THE BLOG
17/09/2015 11:21 BST | Updated 16/09/2016 06:12 BST

Leeds, We Have Room: How the Figures in the Refugee Crisis Really Add Up

Leeds has announced that it will be taking in 200 hundred refugees to offer its hand in the crisis.

Let's think about what two hundred means to us. Two hundred people is equivalent to the size of a small primary school, the size of a sold-out crowd in The Pit in the Barbican, and the size of the average congregation in an English church.

Leeds' current population is 750,000 people. That's the Camp Nou seven and a half times over. The audience of Wembley would make up 12% of the people in Leeds. Riga is the same size of us, and Dresden has less people than us. The latter city has homed some of the largest anti-refugee marches in Germany, yet it has handed out 300 free tickets to refugees. We are handing out 200. That means that Leeds is making room for refugees that represent 0.026% of its population.

Rehoming the 200 refugees will take two years, yet we are here, right now. Now, in a time where Leeds has 12634 unoccupied properties. Now, when the UK is taking on 20,000 refugees, 0.03% of the UK's population, when there are 4m refugees displaced in the Middle East alone.

Leeds is my home, and I look at where I live because it's the place that is the most familiar to me. For refugees, familiarity is as foreign as the place they will live in. Robbed of the right of comfort, of choice, of opportunity, they live on hope. They live on hope when I live in a home.

Thanks to the latest austerity measures, not that many of us have a lot of money at the moment. As the disparity between the rich and the poor increases, it's easy to forget that we are the fourth-richest country in the world. The UK, in fact, boasts a gross domestic product of 2.678 trillion US dollars. The countries that have taken on the most victims are Pakistan which has taken on 2.6 million victims. Jordan has taken on 2.4 million victims. Pakistan GDP of 232.3 billion US dollars, whereas Jordan has a GDP of 33.68 billion US dollars.

It's odd how quickly the lives can be stripped away from the people fleeing the war-torn Syria, the Congo, Sudan, Somalia, and how quickly the figures remove the trauma, the hurt, the blood, the angst of doing whatever you can to keep your family safe. They don't account for the hours that the parents spend awake wondering if their children will survive the night, whether they will ever see the parents they leave behind ever again, as the previous richness of their life fades into red and black.

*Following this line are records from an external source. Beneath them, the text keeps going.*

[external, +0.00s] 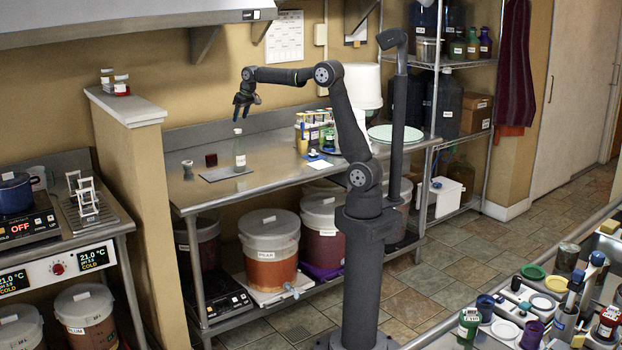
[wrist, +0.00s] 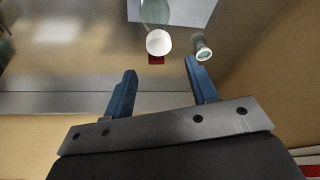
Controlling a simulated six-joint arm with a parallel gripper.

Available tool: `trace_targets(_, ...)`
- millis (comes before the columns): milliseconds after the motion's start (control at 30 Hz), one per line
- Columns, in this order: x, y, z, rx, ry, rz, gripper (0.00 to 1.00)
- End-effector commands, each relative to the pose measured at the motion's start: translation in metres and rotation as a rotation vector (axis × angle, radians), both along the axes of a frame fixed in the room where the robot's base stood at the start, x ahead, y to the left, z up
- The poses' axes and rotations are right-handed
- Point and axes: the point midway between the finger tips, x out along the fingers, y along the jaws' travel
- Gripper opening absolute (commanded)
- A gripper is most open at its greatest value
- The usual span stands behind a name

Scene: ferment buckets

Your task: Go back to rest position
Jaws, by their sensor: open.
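My gripper (external: 243,108) is open and empty, with its fingers pointing down above the steel counter. In the wrist view, its two blue fingers (wrist: 158,85) are spread apart with nothing between them. A clear bottle with a white cap (external: 239,152) stands upright on a dark grey mat (external: 213,176), below my gripper and apart from it. The white cap also shows in the wrist view (wrist: 159,42), beyond the fingertips.
A small jar (external: 188,170) and a dark red block (external: 211,160) stand near the bottle. Several bottles (external: 318,128) and a pale green plate (external: 394,133) are farther right on the counter (external: 270,150). A partition wall (external: 140,180) rises at left.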

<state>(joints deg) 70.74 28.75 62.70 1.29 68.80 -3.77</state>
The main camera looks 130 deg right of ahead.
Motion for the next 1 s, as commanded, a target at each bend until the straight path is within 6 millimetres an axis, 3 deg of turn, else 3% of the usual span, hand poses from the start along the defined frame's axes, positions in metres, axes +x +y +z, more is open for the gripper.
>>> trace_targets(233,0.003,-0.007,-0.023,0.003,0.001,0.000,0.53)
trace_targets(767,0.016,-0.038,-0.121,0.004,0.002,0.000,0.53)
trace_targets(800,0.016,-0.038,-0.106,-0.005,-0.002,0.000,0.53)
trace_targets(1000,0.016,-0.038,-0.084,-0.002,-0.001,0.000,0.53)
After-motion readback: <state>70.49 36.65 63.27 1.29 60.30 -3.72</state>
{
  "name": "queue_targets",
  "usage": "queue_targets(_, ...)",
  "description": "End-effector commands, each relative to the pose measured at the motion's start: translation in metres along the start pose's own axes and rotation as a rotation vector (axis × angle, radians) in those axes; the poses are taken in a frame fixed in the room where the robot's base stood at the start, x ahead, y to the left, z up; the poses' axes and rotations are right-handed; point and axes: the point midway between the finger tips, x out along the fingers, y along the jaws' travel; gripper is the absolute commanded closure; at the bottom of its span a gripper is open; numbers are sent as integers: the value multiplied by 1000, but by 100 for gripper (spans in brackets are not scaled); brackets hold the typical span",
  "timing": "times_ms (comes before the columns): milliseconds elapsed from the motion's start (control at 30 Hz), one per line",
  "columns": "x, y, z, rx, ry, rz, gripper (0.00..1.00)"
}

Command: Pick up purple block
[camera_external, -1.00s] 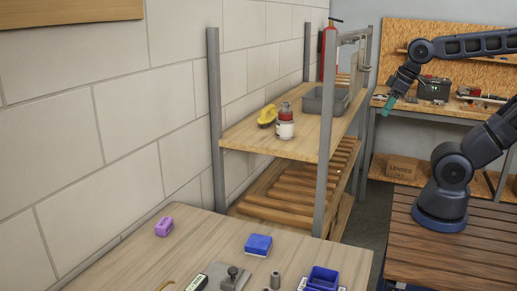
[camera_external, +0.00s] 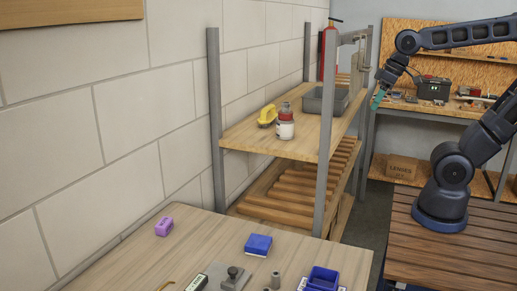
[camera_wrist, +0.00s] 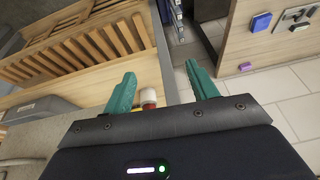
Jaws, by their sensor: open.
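The purple block (camera_external: 164,226) lies near the wall-side back edge of the wooden table (camera_external: 130,262) in the external view. It also shows as a small purple shape (camera_wrist: 245,67) at the table's edge in the wrist view. My gripper (camera_external: 377,99) is in the air at the upper right, near the far end of the shelf and well apart from the block. In the wrist view its two teal fingers (camera_wrist: 163,84) are spread wide with nothing held between them.
A blue block (camera_external: 258,244), a blue bin (camera_external: 322,279) and small metal parts share the table. A wooden shelf (camera_external: 240,136) with tall posts stands between my gripper and the table. It bears a red-and-white bottle (camera_external: 285,124), a yellow object (camera_external: 267,115) and a grey bin (camera_external: 313,101).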

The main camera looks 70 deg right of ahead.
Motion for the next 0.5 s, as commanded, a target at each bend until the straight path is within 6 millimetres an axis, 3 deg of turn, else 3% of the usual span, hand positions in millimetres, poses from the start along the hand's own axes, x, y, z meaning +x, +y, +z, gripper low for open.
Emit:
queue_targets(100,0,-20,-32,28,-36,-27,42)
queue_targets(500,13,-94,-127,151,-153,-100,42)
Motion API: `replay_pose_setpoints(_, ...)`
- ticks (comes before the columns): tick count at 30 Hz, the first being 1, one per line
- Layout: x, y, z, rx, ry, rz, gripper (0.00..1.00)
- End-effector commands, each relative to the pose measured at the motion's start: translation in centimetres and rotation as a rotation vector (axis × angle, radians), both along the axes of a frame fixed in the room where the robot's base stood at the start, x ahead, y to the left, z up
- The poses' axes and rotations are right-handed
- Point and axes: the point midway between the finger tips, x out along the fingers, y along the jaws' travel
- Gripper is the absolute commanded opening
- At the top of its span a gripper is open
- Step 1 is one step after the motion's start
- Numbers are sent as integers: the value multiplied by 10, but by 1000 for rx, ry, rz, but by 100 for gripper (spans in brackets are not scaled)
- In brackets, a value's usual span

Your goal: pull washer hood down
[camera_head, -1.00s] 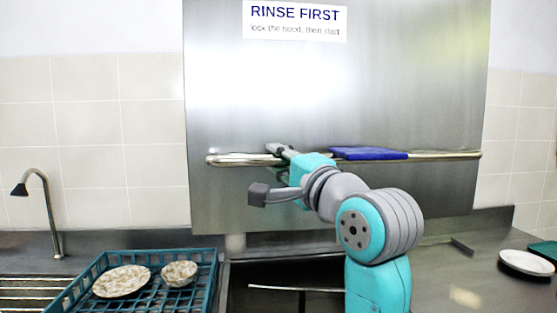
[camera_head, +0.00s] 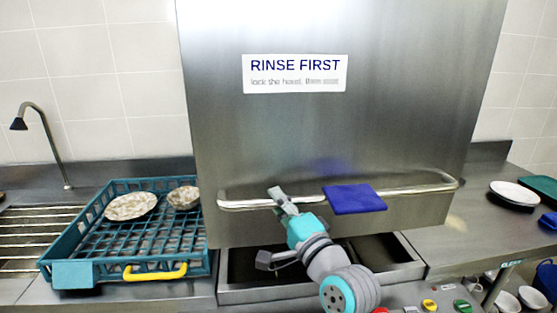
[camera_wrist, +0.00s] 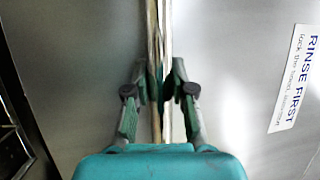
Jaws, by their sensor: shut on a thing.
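The washer hood (camera_head: 320,130) is a large steel panel with a "RINSE FIRST" sign (camera_head: 294,74). A long bar handle (camera_head: 245,203) runs across its lower part. My gripper (camera_head: 279,198) is on the handle left of its middle. In the wrist view my gripper (camera_wrist: 160,88) has its fingers on both sides of the handle (camera_wrist: 159,30) and is shut on it. A blue cloth (camera_head: 353,199) hangs over the handle just right of my gripper. The hood's lower edge is close above the sunken washer bay (camera_head: 255,292), and a gap shows there.
A teal rack (camera_head: 92,255) with patterned dishes (camera_head: 131,206) and a yellow handle (camera_head: 155,272) stands left of the hood. A tap (camera_head: 50,140) rises at far left. Plates (camera_head: 514,193) lie on the right counter. Coloured buttons (camera_head: 430,305) sit at the lower front.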

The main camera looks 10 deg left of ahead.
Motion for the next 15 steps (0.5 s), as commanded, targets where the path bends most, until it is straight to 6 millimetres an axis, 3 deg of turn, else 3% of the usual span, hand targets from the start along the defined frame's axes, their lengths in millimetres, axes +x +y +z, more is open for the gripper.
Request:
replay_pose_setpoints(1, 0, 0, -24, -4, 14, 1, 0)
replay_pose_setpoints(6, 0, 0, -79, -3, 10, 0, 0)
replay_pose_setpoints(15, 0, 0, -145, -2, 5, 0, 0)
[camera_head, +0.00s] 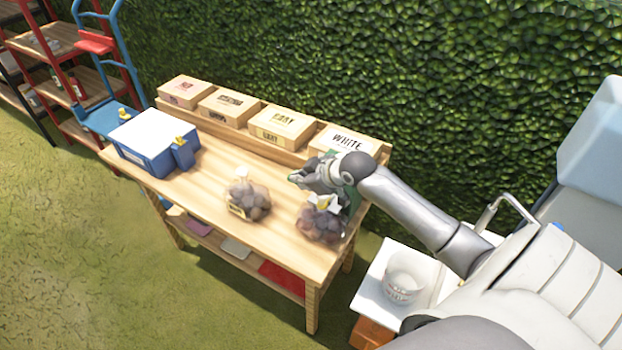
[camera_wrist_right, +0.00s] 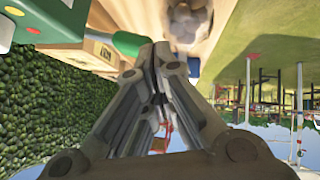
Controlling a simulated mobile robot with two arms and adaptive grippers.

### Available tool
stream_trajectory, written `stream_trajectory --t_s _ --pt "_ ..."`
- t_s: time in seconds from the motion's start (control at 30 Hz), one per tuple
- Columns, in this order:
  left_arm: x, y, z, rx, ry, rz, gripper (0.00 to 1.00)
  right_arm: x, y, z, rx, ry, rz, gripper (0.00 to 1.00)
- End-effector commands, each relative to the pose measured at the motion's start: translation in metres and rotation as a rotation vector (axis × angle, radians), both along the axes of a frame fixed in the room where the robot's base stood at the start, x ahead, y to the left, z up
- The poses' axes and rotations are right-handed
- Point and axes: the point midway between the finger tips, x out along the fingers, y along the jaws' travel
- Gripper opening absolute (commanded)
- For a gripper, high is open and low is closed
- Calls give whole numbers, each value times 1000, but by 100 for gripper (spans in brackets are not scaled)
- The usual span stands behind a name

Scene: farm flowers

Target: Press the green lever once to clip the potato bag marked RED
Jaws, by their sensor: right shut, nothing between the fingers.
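My right gripper (camera_head: 303,180) is shut and empty above the right part of the wooden table. A green clipping device (camera_head: 352,200) is mostly hidden behind my gripper and arm. In the right wrist view, the rounded end of a green lever (camera_wrist_right: 127,44) is just left of the shut fingertips (camera_wrist_right: 154,50); contact is unclear. The green body (camera_wrist_right: 50,18) with small coloured buttons is at that view's top left. One net bag of potatoes (camera_head: 320,226) stands at the device, below my gripper. Another potato bag (camera_head: 246,202) stands left of it. I cannot read which bag is marked RED.
Several wooden boxes, one marked WHITE (camera_head: 346,137), line the table's back edge against the hedge. A blue container with a white top (camera_head: 150,150) stands at the table's left. A white bucket (camera_head: 402,278) is on a side stand under my arm. The table's (camera_head: 215,172) middle-left is clear.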

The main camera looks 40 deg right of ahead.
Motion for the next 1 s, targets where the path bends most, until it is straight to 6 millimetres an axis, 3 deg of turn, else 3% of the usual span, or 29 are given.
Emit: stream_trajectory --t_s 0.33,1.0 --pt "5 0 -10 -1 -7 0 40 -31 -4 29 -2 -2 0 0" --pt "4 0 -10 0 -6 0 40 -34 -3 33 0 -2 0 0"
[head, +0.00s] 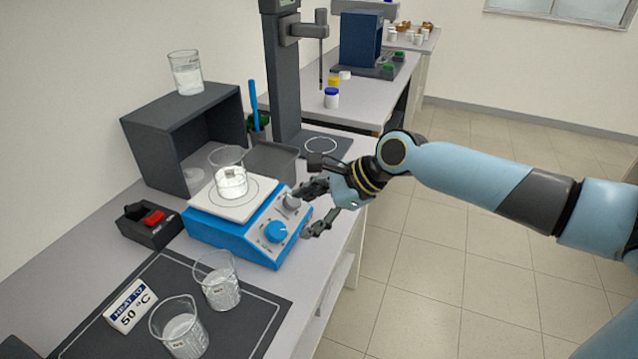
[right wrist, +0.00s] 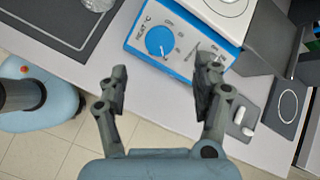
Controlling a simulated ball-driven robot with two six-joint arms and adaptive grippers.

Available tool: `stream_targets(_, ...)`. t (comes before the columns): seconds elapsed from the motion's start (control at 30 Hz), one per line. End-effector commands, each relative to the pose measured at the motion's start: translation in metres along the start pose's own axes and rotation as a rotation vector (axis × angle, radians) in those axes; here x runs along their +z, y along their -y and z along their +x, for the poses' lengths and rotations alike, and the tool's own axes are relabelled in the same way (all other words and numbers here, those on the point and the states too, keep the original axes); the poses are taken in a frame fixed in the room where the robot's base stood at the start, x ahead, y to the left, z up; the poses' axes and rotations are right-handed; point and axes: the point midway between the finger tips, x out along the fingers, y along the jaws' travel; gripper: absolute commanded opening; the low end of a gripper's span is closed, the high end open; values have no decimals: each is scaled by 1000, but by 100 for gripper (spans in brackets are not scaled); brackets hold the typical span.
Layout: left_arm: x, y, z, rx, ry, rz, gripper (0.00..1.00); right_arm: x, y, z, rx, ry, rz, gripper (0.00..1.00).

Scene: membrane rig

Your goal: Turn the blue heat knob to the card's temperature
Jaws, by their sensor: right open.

Yet we need figures, figures like 200, figures like 750,000, to prove, in the most robust fashion possible, that we most definitely, undeniably, have the room.

As the cosplay of hate describes itself as the logical arm of this crisis, it grapples with figures that seek to disguise that we are not doing enough. Unfortunately the whispers of prejudice can be contained in a soundbite, rarely questioned, often believed, because they are easier to digest. They are comfortable. To do something requires effort. Comfort is easy. Comfort is also a luxury.

I am one person. I have room. On my own, I am am 0.5% of the 200. If we start doing the maths, perhaps I could have spent more time pressing the equals button to write this article, rather than lingering over the divide.